I’m assured we’ll see our migrant birds as usual – just fewer of them and late.

Instead of the usual two broods they hatch each year we can probably expect only one, although swallows will lay as late as August, hatching a late brood in September.

But for the next couple of years it looks as though the numbers of these attractive summer visitors will be depleted.

Walking with Inka down the side of a wood I heard a sound I hadn’t heard for years but which is quite unforgettable.

The panic-stricken screaming, lasting less than a minute, burst in on the still, sun-filled afternoon but I knew immediately it was a rabbit in its death throes – being killed by either a weasel or a stoat.

David Stephen, who was a wonderfully practical countryman, describes in his book Scottish Wild Life watching a family of stoat kits which were on flesh food in mid-May.  A stoat needs a quarter of its own weight in food every day, so perhaps the kill I heard was to feed a nest of hungry youngsters.

I have once seen a stoat kill a rabbit and it is ruthless and swift.  I didn’t see the proverbial dance of death that the stoat is supposed to engage in to mesmerise its prey and prevent it escaping.

I popped my head round a doorway in an old walled garden in time to see the stoat make a final rush and sink its jaws into the rabbit’s neck.

Very much nature red in tooth and claw and when I tell this story often there is sympathy for the rabbit.

But the natural world’s most basic principle is survival of the fittest and this is how the stoat survives.

And I point out that we humans eat pork chops without a moment’s concern for the pig.

I took Inka up the side of two fields of yellow flowering oilseed rape on the walk to Fasque Lake.

I should have been hearing the buzzing of bees, wasps, hoverflies and all the other pollinating insects on the rape flowers but it was disconcerting to hear practically none.  There were a few small white butterflies but I would have expected to see small tortoiseshells and, if it’s not too early, ringlets.

Like the swallows, doubtless they have yet to come.

I sat on the bank of the Lake in the hot sun watching tadpoles swimming in the shallows – they’ll grow into tasty snacks for hungry herons.

The woodland strip round the Lake is ablaze with the colours of yellow corn marigolds and the startling electric blue of alkanet.

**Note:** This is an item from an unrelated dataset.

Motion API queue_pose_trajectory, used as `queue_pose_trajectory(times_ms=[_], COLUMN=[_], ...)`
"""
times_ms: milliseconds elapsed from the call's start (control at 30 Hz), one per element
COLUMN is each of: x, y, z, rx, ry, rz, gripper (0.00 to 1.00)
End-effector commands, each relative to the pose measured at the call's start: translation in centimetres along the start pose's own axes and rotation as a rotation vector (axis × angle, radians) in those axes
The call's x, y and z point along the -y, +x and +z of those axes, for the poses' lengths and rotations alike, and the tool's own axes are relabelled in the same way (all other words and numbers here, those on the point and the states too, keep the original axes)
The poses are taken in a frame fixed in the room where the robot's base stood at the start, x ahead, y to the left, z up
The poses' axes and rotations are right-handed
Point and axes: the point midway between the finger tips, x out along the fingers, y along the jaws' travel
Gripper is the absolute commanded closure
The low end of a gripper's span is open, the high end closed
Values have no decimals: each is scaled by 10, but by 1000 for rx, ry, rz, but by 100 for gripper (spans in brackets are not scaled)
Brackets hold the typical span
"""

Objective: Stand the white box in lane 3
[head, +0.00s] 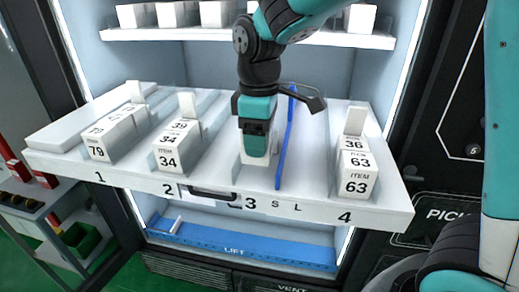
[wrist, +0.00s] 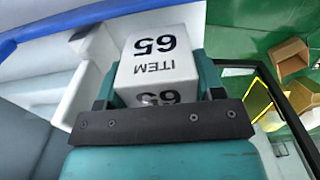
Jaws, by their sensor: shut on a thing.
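My gripper (head: 257,140) is pointing down over lane 3 of the white shelf (head: 215,190). It is shut on the white box, which shows as a small white part (head: 247,157) beside the fingers in the head view. In the wrist view the white box (wrist: 158,55) sits between the teal fingers, its label reading "ITEM 65" upside down. The box is low over the lane floor; I cannot tell whether it touches it. Most of the box is hidden by my gripper in the head view.
A blue divider (head: 286,140) runs along the right side of lane 3. White boxes stand in lane 2 (head: 168,155) on the left and lane 4 (head: 356,178) on the right. An upper shelf (head: 200,35) holds more boxes. The front of lane 3 looks clear.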

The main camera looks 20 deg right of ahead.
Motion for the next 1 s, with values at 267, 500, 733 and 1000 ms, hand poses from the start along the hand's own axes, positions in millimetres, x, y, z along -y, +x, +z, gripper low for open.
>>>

And everywhere, dappled with the sun blinking through the trees, are rafts of pink purslane, which my Mary McMurtrie tells me is a Victorian introduction from America.  It spreads like wildfire – seven years ago when I first started walking round that way there was none and now it’s carpeting the woodland floor.

This seems the right moment to share a recipe for a countryside cordial which is a Whitson family favourite for barbecues and long, lazy evenings at weekends watching the sun dip below the hills.  It is simple and the ingredients aren’t expensive.

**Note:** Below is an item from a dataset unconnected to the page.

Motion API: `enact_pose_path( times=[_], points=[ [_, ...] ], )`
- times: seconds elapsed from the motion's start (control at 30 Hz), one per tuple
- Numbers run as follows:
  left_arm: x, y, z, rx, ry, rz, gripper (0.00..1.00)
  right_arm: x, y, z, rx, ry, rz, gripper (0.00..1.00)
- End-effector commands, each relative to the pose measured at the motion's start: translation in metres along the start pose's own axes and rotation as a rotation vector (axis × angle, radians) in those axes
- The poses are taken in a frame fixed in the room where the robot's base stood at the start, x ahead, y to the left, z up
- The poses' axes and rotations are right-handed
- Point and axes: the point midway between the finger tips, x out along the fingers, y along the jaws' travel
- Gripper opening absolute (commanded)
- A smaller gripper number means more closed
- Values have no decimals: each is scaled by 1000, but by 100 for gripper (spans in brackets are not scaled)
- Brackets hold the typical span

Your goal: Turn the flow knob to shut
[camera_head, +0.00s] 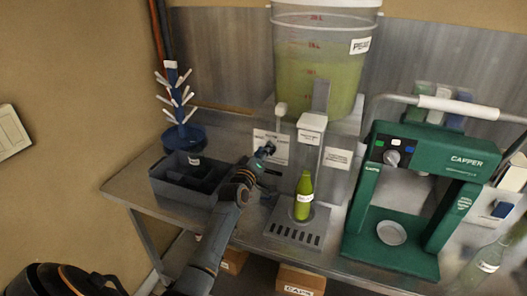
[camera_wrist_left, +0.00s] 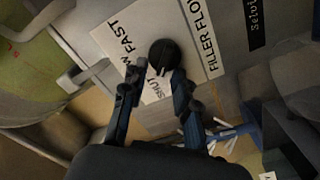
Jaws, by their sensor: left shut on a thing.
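The flow knob (camera_wrist_left: 163,52) is a round black knob on a white FILLER FLOW label (camera_wrist_left: 198,22) marked SHUT and FAST; another word is partly covered. My left gripper (camera_wrist_left: 160,74) has its two fingertips on either side of the knob, shut on it. I cannot tell for sure which mark the knob points at. In the head view my left gripper (camera_head: 264,153) reaches the label plate (camera_head: 280,149) left of the filler (camera_head: 311,125) and hides the knob. My right gripper is not in view.
A green bottle (camera_head: 304,202) stands upright on the drip tray (camera_head: 281,231) under the filler. A bucket of green liquid (camera_head: 318,75) is behind. A green capper (camera_head: 392,215) stands at right, a dark divided crate (camera_head: 172,191) and bottle tree (camera_head: 178,100) at left.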

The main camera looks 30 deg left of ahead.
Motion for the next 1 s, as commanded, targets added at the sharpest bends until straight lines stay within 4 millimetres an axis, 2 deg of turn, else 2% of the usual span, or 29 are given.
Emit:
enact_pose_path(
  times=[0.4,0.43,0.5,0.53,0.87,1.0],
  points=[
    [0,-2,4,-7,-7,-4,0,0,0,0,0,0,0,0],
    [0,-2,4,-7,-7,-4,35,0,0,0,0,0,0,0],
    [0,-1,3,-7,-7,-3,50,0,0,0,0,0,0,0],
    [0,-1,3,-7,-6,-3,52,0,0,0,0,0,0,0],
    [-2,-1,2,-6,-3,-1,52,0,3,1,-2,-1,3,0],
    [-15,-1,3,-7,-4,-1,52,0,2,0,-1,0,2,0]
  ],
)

In a two-litre jug mix a bottle of still white wine with an equal amount of lemonade.  Add four tablespoons of Cointreau and thinly cut slices of cucumber and orange and plenty of ice.

Bruise a handful of mint leaves (spearmint if possible) between your palms to release the flavour, throw into the brew and stir.

Once the juice is finished the boozy cucumber and orange slices are delicious eaten with ice cream.